GIVEN TASK
Give all of the lines again, with nothing added or dropped.

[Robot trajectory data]

::::

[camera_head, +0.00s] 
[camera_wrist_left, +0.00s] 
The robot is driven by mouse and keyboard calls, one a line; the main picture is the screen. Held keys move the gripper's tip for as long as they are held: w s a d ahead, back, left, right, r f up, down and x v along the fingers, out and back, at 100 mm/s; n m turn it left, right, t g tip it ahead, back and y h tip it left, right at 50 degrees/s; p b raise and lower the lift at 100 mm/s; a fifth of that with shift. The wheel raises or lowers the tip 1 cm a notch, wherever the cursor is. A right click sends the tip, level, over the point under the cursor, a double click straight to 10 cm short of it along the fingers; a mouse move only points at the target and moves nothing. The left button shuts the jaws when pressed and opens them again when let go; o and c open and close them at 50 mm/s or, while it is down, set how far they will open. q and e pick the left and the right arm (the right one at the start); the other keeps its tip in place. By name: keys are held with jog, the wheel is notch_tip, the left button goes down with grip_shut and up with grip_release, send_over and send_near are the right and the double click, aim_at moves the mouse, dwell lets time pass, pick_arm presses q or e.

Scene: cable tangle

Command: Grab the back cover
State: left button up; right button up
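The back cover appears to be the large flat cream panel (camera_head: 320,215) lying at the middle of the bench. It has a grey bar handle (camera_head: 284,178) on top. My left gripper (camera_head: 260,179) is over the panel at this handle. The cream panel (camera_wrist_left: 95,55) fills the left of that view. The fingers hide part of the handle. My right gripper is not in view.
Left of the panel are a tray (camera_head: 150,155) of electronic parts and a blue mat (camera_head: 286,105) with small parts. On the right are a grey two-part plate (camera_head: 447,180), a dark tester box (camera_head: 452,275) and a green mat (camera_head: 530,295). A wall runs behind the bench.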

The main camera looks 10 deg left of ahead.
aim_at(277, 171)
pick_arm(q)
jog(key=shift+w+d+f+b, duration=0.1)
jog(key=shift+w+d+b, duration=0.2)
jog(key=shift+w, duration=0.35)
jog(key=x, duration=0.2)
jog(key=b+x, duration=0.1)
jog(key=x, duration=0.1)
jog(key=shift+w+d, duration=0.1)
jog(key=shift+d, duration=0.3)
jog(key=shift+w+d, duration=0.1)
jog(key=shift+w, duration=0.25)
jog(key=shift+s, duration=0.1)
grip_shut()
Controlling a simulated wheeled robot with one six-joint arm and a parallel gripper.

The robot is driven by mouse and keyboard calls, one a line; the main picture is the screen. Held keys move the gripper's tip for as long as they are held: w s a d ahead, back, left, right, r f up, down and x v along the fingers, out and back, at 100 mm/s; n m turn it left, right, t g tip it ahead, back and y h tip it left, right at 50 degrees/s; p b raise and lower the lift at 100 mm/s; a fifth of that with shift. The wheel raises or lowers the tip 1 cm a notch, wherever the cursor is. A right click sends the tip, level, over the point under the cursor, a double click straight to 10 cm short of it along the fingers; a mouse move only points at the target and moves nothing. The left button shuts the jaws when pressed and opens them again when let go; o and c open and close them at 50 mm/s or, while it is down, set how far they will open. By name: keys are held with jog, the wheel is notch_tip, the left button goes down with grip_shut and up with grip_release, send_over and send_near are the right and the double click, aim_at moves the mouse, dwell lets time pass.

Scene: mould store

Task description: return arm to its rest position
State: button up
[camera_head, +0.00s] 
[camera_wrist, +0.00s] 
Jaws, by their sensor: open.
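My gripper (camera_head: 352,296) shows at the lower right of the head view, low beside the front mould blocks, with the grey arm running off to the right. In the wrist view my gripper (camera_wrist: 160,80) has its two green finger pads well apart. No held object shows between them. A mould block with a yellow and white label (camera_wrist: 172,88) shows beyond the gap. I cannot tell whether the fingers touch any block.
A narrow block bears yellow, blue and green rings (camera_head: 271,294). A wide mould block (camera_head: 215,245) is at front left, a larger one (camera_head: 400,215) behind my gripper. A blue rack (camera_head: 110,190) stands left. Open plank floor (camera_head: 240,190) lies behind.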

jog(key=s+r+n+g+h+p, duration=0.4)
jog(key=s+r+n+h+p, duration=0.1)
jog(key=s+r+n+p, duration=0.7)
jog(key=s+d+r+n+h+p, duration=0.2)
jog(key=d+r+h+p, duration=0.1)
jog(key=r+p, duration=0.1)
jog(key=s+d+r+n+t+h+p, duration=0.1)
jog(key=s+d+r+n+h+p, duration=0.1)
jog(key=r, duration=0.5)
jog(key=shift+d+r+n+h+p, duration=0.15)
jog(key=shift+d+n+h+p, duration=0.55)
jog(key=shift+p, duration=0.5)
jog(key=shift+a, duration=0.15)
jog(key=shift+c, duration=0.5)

::::

OUTPUT
[camera_head, +0.00s] 
[camera_wrist_left, +0.00s] 
The robot is driven by mouse and keyboard calls, one a line; the main picture is the screen. Held keys move the gripper's tip for as long as they are held: w s a d ahead, back, left, right, r f up, down and x v along the fingers, out and back, at 100 mm/s; n m turn it left, right, t g tip it ahead, back and y h tip it left, right at 50 degrees/s; p b raise and lower the lift at 100 mm/s; a fifth of that with shift. The wheel raises or lowers the tip 1 cm a notch, wherever the cursor is. A right click sends the tip, level, over the point under the cursor, a double click straight to 10 cm short of it along the fingers; a mouse move only points at the target and moves nothing. The left button shuts the jaws when pressed and opens them again when let go; o and c open and close them at 50 mm/s or, while it is down, set how far they will open. q and e pick the left and the right arm (the right one at the start); the other keeps its tip in place. By name: keys are held with jog, the wheel is notch_tip, the left button goes down with grip_shut and up with grip_release, send_over and send_near are the right and the double click, aim_at moves the mouse, dwell lets time pass, pick_arm presses q or e.

Scene: cable tangle

Command: Grab the back cover
State: left button up; right button up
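The back cover appears to be the large flat cream panel (camera_head: 320,215) lying at the middle of the bench. It has a grey bar handle (camera_head: 284,178) on top. My left gripper (camera_head: 260,179) is over the panel at this handle. The cream panel (camera_wrist_left: 95,55) fills the left of that view. The fingers hide part of the handle. My right gripper is not in view.
Left of the panel are a tray (camera_head: 150,155) of electronic parts and a blue mat (camera_head: 286,105) with small parts. On the right are a grey two-part plate (camera_head: 447,180), a dark tester box (camera_head: 452,275) and a green mat (camera_head: 530,295). A wall runs behind the bench.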

The main camera looks 10 deg left of ahead.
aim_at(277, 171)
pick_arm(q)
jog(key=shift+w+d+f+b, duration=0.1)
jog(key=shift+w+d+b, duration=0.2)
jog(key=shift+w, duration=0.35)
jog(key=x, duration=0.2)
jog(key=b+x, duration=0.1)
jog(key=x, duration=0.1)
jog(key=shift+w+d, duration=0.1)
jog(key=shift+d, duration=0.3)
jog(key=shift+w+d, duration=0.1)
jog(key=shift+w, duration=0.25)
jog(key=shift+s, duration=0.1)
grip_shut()
Controlling a simulated wheeled robot with one six-joint arm and a parallel gripper.

The robot is driven by mouse and keyboard calls, one a line; the main picture is the screen. Held keys move the gripper's tip for as long as they are held: w s a d ahead, back, left, right, r f up, down and x v along the fingers, out and back, at 100 mm/s; n m turn it left, right, t g tip it ahead, back and y h tip it left, right at 50 degrees/s; p b raise and lower the lift at 100 mm/s; a fifth of that with shift. The wheel raises or lowers the tip 1 cm a notch, wherever the cursor is. A right click sends the tip, level, over the point under the cursor, a double click straight to 10 cm short of it along the fingers; a mouse move only points at the target and moves nothing. The left button shuts the jaws when pressed and opens them again when let go; o and c open and close them at 50 mm/s or, while it is down, set how far they will open. By name: keys are held with jog, the wheel is notch_tip, the left button goes down with grip_shut and up with grip_release, send_over and send_near are the right and the double click, aim_at moves the mouse, dwell lets time pass.

Scene: mould store

Task description: return arm to its rest position
State: button up
[camera_head, +0.00s] 
[camera_wrist, +0.00s] 
Jaws, by their sensor: open.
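My gripper (camera_head: 352,296) shows at the lower right of the head view, low beside the front mould blocks, with the grey arm running off to the right. In the wrist view my gripper (camera_wrist: 160,80) has its two green finger pads well apart. No held object shows between them. A mould block with a yellow and white label (camera_wrist: 172,88) shows beyond the gap. I cannot tell whether the fingers touch any block.
A narrow block bears yellow, blue and green rings (camera_head: 271,294). A wide mould block (camera_head: 215,245) is at front left, a larger one (camera_head: 400,215) behind my gripper. A blue rack (camera_head: 110,190) stands left. Open plank floor (camera_head: 240,190) lies behind.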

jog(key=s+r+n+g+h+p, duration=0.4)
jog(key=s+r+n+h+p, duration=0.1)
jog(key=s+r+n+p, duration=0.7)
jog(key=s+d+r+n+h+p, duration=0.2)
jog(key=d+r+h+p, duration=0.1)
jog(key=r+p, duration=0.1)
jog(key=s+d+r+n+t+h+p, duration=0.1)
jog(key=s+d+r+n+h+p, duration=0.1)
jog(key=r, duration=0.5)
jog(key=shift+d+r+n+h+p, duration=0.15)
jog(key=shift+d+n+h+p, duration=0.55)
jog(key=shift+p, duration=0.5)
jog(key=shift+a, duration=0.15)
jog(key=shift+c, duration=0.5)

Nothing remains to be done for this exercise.